Le Congrès du Bourget, un pèlerinage d’islam en France

Rédigé par | Lundi 21 Avril 2003 à 00:00

           

L’Islam a élevé la rencontre et le voyage au rang de postulats religieux. Les cinq rendez-vous quotidiens des salat, la réunion hebdomadaire du joumoua et le congrès annuel du hajj sont des pratiques canoniques aux multiples aspects sociaux, politiques, économiques, et spirituels. Avec la rencontre annuelle des musulmans de France au Bourget, l’Union des organisations islamiques en France (UOIF) se tient dans l’esprit de la tradition prophétique. Le succès est incontesté. Depuis une dizaine d’années, le Bourget a pris des allures de « sunna posthume », un passage forcé qui mobilise des familles entières bien au-delà des limites de l’Hexagone.



Le Salon du Bourget a gagné et mérité progressivement ses lettres de noblesse. Ce vendredi 18 avril, le XXe Congrès de l’UOIF s’est ouvert au Parc des Expositions du Bourget. Arrivés pour la plupart la veille, les exposants au nombre d’une centaine environ ont dressé leurs stands. Ils s’apprêtent à accueillir une foule de visiteurs en ce long week end. « Cette année, nous attendons au moins autant de visiteurs que l’an dernier », annonce Lhaj Thami Breze, président de l’UOIF. Ils étaient 75 000 l’an dernier. Au premier congrès tenu en 1983, à la naissance de l’UOIF, ils n’étaient que 200 puis, l’année suivante, 300 congressistes. Il faudra attendre les années 90 pour que l’UOIF acquière une notoriété et une visibilité nationale.

La persévérance et la clarté de sa ligne entretiennent ce succès. Pendant que les organisations islamiques en France se vantent de leurs affiliations à des Etats étrangers, l’UOIF mise sur « la fraternité entre musulmans ». Elle ratisse large et a fini par tisser un réseau de 300 associations englobant un grand nombre de secteurs d’activités.

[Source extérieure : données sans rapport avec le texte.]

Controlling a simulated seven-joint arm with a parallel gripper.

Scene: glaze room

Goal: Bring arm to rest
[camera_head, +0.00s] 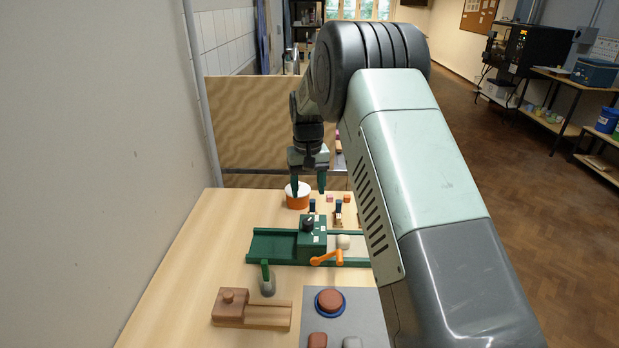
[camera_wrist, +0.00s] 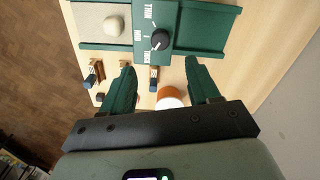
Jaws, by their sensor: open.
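My gripper (camera_head: 308,190) hangs pointing down over the back part of the wooden table in the head view. Its two green fingers are apart with nothing between them. In the wrist view the open fingers (camera_wrist: 160,76) frame a small dark-blue-topped piece (camera_wrist: 154,84) and part of an orange and white bowl (camera_wrist: 171,103), both below them. In the head view the bowl (camera_head: 298,201) stands on the table just beneath the left finger. I cannot tell the exact height of the fingertips above it.
A wall stands at left.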

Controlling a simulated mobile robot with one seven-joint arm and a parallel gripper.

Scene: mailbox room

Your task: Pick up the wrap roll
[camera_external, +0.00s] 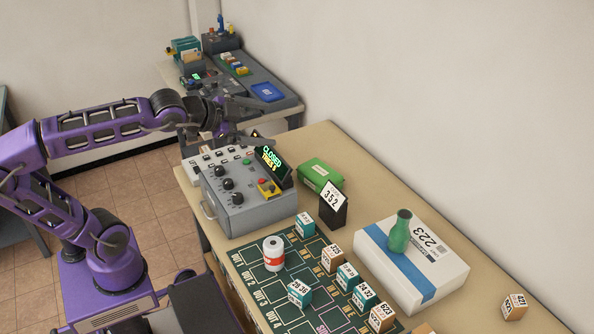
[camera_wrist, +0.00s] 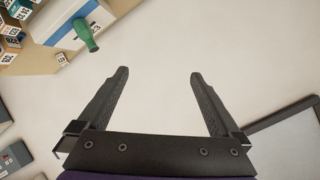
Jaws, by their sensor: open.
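The wrap roll (camera_external: 273,253), a white cylinder with a red band, stands upright on the dark green sorting mat (camera_external: 243,259) in the external view. I cannot make it out in the wrist view. My gripper (camera_external: 245,139) is raised above the grey control box, far behind and to the left of the roll. In the wrist view my gripper (camera_wrist: 160,75) has its two dark fingers spread wide with nothing between them, facing the pale wall.
Small numbered boxes (camera_external: 300,293) stand around the roll. A control box (camera_external: 245,198) with a "CLOSED" display is behind it. A white parcel (camera_external: 440,290) bears a green bottle (camera_external: 400,231). A card stand (camera_external: 333,205) and green box (camera_external: 320,174) are near the wall.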

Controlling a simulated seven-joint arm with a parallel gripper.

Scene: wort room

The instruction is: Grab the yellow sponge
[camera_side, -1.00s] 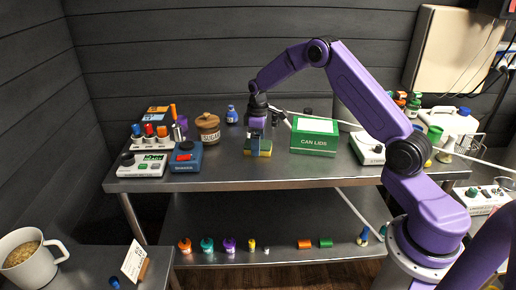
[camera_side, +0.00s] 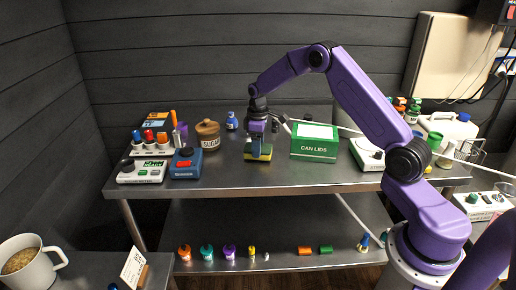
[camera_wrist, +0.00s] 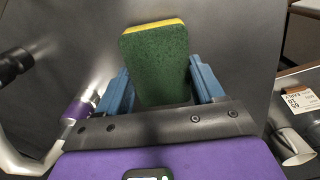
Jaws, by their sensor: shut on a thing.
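The yellow sponge (camera_side: 259,153) has a green side. In the side view it is at the middle of the upper steel table, under my gripper (camera_side: 258,146). In the wrist view the sponge (camera_wrist: 156,62) shows its green face, with a thin yellow edge at the top. The two blue fingers of my gripper (camera_wrist: 160,88) stand on either side of it. My gripper is shut on the sponge. In the side view I cannot tell whether the sponge touches the table.
The green CAN LIDS box (camera_side: 314,151) stands to the right of the sponge. A brown sugar jar (camera_side: 208,135) and a blue device (camera_side: 186,164) stand to the left. A small blue bottle (camera_side: 232,121) is behind. The table front is clear.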

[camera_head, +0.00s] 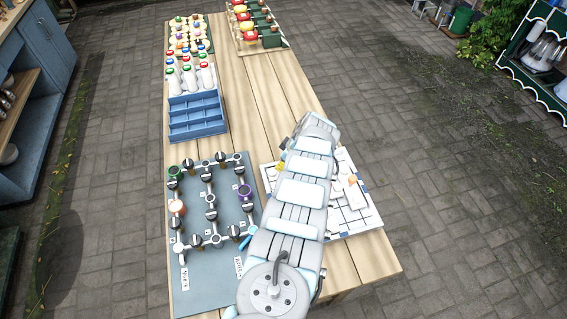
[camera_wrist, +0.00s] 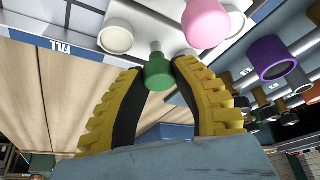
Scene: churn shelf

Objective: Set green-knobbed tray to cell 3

Cette année, le thème de la rencontre est : « L’Islam, d’une lecture à une pratique ». Tout un programme pour les universitaires de plus en plus nombreux que compte la communauté musulmane en France. Le phénoménal Tariq Ramadan est l’un de leurs maîtres à penser. Mais il a fallu annoncer qu’il ne viendrait pas au Bourget cette année (il était déjà absent l’an dernier). L’UOIF ne s’offusque pas outre mesure. Son président, Lhaj Thami Breze explique : « Le frère Tariq ne vient pas parce que nous ne l’avons pas invité. Nous avons des divergences, mais cela ne nous empêche pas de nous respecter mutuellement. » Avec ou sans Tariq Ramadan, la 20eme édition du Bourget a belle et bien commencé ce matin.

D’un exposant à l’autre, dans l’attente des visiteurs du week-end

Les agents de la société Titan, pantalon noir, t-shirt noir frappé de l’inscription « Sécurité », sont en poste aux différentes entrées du site. Ils vérifient badges et macarons d’accès pour filtrer les accès aux pavillons d’exposition. « Aujourd’hui ça va, il n’y a pas grand monde. Mais il y aura foule, surtout à partir de demain (samedi, ndlr). Mais franchement, il n’y a aucun danger en vue, dit Youssouf. C’est vrai, ici c’est tranquille, renchérit Ahmed. Nous avons vu pire ailleurs. »

Annouar a de beaux grands yeux, la barbe longue et le sourire franc. Il est arrivé de la Nièvre avec une délégation d’étudiants de l’Institut de hautes études de sciences humaines, plus connu sous le nom de Château-Chinon. Arrivé en délégation tôt ce matin, il a aidé à l’installation du stand : « Nous sommes ici pour présenter l’Institut, explique-t-il. Nous avons un projet qui est quinquennal et nous venons au Bourget pour le faire connaître aux visiteurs. Nous exposons aussi le bilan de ce qui a déjà été accompli. »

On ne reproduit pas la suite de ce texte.